* [INSTRUCTIONS TO FOLLOW]:
Take the data below and write out exactly the lines from the one with "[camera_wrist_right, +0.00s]" through the one with "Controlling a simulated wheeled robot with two"; omit every other line.

──────

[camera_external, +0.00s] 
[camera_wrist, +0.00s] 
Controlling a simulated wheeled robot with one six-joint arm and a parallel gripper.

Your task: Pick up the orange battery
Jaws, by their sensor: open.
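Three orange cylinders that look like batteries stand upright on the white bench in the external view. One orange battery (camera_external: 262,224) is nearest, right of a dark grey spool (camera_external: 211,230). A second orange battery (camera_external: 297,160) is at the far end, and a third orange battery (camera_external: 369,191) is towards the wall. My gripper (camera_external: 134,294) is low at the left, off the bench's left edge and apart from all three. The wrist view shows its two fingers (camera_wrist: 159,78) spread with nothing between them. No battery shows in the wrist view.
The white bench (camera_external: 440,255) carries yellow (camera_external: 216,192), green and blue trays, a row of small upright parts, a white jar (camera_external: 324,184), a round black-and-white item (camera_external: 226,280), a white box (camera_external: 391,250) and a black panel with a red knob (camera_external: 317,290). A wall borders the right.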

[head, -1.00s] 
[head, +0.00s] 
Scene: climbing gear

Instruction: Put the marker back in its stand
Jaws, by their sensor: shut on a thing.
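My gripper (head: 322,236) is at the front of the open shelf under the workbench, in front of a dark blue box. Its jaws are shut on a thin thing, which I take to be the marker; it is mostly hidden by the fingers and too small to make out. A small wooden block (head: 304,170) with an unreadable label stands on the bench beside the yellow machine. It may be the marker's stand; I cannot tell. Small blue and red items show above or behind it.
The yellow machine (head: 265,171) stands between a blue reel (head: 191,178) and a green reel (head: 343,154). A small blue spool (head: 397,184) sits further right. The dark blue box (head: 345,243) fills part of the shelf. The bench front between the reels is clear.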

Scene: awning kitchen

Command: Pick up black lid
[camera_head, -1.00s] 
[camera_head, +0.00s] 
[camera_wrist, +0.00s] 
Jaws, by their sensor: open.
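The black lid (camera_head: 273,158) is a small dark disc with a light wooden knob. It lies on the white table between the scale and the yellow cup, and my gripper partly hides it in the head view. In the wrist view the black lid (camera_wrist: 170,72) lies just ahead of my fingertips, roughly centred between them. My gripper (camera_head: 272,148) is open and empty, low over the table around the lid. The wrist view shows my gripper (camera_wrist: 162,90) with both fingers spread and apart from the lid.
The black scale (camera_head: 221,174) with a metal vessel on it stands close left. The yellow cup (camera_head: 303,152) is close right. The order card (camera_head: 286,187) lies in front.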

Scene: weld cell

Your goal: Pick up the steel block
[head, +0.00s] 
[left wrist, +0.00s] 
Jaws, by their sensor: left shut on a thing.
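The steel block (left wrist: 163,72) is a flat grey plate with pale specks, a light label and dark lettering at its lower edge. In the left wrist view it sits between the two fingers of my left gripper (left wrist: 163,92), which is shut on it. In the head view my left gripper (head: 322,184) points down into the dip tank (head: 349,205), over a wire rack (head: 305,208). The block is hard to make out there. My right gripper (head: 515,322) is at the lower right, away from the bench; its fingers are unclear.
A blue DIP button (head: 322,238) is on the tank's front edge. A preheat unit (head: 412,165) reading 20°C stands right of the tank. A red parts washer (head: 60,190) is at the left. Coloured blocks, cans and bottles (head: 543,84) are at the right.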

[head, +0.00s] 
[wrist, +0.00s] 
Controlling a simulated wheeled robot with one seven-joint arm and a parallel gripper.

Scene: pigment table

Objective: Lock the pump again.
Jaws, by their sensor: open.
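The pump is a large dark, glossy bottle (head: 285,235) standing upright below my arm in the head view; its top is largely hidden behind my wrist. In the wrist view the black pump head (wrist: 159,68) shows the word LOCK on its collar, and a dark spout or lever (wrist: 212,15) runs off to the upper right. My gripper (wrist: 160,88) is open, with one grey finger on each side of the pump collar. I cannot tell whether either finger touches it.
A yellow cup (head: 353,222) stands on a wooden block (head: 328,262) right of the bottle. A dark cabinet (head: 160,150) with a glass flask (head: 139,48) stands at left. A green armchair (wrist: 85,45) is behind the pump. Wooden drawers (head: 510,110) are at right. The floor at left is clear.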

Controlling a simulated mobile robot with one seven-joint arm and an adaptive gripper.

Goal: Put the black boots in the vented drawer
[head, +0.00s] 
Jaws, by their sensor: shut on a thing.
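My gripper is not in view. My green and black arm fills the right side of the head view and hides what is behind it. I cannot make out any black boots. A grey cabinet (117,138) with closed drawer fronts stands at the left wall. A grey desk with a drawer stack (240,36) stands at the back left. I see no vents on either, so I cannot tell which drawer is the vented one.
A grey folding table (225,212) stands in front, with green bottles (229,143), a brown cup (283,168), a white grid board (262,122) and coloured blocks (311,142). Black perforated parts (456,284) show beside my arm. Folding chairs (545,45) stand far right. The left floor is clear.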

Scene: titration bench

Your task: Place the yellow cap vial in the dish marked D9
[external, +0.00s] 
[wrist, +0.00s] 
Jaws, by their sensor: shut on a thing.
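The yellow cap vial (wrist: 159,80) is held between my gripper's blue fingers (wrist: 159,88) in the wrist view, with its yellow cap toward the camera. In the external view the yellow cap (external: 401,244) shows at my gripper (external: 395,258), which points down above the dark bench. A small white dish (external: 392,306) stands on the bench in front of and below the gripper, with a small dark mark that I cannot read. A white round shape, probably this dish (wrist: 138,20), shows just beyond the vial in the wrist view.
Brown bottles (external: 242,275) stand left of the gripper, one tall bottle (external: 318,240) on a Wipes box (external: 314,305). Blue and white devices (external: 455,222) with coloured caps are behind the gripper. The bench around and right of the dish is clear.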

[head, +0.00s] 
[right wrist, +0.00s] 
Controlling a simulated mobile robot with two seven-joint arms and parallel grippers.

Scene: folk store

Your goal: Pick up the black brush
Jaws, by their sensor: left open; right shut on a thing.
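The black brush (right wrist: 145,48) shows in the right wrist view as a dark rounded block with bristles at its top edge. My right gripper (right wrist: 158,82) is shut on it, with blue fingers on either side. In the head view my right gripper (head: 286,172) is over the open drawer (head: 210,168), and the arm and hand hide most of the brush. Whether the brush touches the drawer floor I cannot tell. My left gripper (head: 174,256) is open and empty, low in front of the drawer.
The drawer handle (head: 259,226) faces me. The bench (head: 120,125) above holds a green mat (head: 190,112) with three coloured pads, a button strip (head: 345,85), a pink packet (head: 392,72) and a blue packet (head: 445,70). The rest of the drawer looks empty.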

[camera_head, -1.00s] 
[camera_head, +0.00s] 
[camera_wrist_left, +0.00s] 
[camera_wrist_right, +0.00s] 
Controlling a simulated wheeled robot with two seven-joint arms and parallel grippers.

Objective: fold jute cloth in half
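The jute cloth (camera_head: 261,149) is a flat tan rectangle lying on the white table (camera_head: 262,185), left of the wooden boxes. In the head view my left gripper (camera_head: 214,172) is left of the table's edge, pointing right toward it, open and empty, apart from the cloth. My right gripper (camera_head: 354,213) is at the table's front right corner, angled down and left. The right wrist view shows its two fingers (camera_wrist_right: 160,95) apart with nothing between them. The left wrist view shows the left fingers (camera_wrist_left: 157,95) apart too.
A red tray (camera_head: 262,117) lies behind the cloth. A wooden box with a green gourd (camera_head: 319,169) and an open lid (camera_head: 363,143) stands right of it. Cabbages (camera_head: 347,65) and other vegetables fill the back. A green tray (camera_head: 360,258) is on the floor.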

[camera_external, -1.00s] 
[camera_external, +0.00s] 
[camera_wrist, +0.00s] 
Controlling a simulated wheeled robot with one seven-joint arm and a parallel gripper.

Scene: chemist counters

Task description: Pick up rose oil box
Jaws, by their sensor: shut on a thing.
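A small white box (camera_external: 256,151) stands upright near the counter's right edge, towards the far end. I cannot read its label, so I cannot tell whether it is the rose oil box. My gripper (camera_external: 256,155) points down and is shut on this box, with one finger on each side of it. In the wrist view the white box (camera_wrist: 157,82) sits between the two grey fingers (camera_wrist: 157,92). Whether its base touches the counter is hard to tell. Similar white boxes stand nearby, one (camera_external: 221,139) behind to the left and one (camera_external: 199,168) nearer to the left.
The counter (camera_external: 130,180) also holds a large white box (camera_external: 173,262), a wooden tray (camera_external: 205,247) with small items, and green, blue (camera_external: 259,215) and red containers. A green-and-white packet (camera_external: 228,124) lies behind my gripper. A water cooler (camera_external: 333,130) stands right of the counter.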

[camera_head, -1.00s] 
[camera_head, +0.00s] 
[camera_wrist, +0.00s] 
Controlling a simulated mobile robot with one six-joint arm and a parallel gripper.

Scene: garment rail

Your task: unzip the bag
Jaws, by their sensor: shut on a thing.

──────

* [FULL ANSWER]:
[camera_wrist_right, +0.00s] 
Controlling a simulated wheeled robot with two seven-joint arms and parallel grippers.

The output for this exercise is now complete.